Paul Greenfield MFA, ARPS

Helen Levitt (1913 - 2009)

Street Hunters

Helen Levitt was an American photographer. She was particularly noted for street photography around New York City, and has been called "the most celebrated and least known photographer of her time."

Levitt was born in Bensonhurst, Brooklyn, NY. Her mother was a bookkeeper before her marriage to her father, a Russian-Jewish immigrant who ran a wholesale knit-goods business. She dropped out of high school and in 1931 she learned how to develop photos in the darkroom when she began working for J. Florian Mitchell, a commercial portrait photographer in the Bronx. She saw the work of Henri Cartier-Bresson, a large influencer on her career, at the Julien Levy Gallery and for the first time saw photography as art. She practiced by photographing her mother’s friends with a used Voigtländer camera.

While teaching art classes to children in the mid-1930s, Levitt became intrigued with the transitory chalk drawings that were part of the New York children's street culture of the time. She purchased a Leica camera (with a right-angle viewfinder) and began to photograph these chalk drawings, as well as the children who made them. The resulting photographs were ultimately published in 1987 as In The Street: chalk drawings and messages, New York City 1938–1948.

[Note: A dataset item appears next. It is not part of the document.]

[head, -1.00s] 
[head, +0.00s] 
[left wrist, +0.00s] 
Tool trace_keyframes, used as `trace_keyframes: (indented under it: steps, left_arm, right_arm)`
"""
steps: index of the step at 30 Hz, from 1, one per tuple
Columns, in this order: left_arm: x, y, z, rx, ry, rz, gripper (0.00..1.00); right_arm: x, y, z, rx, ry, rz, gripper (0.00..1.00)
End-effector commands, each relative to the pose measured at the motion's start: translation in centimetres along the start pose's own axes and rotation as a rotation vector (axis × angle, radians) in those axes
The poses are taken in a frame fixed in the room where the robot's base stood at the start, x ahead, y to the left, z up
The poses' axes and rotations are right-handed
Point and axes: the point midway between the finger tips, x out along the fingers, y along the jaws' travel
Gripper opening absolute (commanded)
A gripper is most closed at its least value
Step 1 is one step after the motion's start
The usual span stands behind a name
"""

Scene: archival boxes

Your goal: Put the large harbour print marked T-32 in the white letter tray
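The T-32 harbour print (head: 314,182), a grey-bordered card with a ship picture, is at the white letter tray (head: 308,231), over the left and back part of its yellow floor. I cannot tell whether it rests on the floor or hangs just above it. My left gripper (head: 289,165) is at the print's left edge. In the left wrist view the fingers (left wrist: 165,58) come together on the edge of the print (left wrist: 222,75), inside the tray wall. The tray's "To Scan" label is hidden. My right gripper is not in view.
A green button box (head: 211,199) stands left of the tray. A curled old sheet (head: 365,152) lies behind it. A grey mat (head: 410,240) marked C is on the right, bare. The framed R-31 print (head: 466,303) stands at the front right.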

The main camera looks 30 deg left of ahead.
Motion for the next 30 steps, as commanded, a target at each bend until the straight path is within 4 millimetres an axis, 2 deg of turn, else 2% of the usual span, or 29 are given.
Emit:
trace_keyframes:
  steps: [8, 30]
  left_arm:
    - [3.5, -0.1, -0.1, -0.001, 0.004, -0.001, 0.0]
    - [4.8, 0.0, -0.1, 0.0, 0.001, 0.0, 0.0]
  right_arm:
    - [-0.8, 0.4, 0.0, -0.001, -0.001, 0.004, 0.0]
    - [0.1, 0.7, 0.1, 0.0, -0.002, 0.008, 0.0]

She continued taking more street photographs mainly in East Harlem but also in the Garment District and on the Lower East Side, all in Manhattan. During the 1930s to 1940s, the lack of air conditioning meant people were outside more, which invested her in street photography. Her work was first published in the Fortune magazine's July 1939 issue.

Levitt received her first grant in 1946 from the Museum of Modern Art. In 1959 and 1960, she received two grants from Guggenheim Foundation for her pioneering work in color photography. In 1965 she published her first major collection, A Way of Seeing. Much of her work in color from 1959 to 1960 was stolen in a 1970 burglary of her East 12th Street apartment. The remaining photos, and others taken in the following years, can be seen in the 2005 book Slide Show: The Color Photographs of Helen Levitt. However, she felt equally comfortable working with black and white, as she did both in the 1980s. In 1976, she was a Photography Fellow of the National Endowment for the Arts.